> Task
Repeat only the lines from the line containing "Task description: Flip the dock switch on" through the line containing "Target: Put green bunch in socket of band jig", both included, exactly as they stand.

> Supplied material
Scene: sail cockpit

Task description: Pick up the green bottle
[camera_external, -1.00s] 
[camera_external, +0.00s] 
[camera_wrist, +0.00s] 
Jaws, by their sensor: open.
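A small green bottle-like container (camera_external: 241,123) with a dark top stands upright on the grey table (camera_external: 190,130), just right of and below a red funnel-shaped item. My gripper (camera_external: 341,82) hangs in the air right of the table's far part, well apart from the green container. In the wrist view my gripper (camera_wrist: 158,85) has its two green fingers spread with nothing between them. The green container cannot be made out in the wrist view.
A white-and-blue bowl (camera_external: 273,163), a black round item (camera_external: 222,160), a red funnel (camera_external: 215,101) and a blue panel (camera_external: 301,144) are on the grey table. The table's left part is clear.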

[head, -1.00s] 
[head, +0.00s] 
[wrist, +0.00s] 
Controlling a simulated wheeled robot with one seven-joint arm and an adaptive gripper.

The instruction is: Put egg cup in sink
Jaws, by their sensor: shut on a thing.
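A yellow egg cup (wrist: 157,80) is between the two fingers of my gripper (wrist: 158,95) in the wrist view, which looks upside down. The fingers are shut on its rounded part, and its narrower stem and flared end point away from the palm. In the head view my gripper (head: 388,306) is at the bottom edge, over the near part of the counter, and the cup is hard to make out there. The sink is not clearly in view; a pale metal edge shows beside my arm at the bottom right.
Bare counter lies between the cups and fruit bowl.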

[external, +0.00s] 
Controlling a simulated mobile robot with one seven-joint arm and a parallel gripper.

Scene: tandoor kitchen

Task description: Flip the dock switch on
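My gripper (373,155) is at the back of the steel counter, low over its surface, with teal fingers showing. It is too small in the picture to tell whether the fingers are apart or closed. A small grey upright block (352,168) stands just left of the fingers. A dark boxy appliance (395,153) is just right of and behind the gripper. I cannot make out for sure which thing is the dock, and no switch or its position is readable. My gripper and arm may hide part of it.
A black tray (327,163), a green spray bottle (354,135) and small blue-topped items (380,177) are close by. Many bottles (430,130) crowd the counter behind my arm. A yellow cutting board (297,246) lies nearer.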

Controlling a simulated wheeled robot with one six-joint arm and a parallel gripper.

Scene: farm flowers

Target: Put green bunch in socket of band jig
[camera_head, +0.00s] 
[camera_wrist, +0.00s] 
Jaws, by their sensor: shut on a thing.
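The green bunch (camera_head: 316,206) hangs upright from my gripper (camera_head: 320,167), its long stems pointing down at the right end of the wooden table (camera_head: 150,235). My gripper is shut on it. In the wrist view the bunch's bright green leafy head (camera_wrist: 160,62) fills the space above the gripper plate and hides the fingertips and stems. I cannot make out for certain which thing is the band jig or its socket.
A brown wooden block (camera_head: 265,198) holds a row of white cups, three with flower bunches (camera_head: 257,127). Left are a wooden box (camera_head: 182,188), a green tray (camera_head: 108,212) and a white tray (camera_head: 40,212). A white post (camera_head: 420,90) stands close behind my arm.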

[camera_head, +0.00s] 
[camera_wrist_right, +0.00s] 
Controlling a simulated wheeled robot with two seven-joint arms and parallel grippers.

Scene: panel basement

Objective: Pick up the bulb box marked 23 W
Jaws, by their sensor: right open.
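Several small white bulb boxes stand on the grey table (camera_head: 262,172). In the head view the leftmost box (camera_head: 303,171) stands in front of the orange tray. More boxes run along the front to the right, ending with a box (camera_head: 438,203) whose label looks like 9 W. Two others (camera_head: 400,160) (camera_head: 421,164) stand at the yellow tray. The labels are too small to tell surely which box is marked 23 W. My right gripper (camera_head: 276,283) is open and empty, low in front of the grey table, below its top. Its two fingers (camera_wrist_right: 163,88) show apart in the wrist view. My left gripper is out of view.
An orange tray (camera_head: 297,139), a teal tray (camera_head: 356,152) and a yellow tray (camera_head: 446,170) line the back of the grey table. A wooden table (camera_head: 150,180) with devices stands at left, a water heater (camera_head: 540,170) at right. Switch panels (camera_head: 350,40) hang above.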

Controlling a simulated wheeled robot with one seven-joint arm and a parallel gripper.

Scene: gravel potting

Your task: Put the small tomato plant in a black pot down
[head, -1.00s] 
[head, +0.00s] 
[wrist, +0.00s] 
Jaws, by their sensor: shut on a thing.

> Reply
Task description: Flip the dock switch on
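My gripper (373,155) is at the back of the steel counter, low over its surface, with teal fingers showing. It is too small in the picture to tell whether the fingers are apart or closed. A small grey upright block (352,168) stands just left of the fingers. A dark boxy appliance (395,153) is just right of and behind the gripper. I cannot make out for sure which thing is the dock, and no switch or its position is readable. My gripper and arm may hide part of it.
A black tray (327,163), a green spray bottle (354,135) and small blue-topped items (380,177) are close by. Many bottles (430,130) crowd the counter behind my arm. A yellow cutting board (297,246) lies nearer.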

Controlling a simulated wheeled robot with one six-joint arm and a parallel gripper.

Scene: farm flowers

Target: Put green bunch in socket of band jig

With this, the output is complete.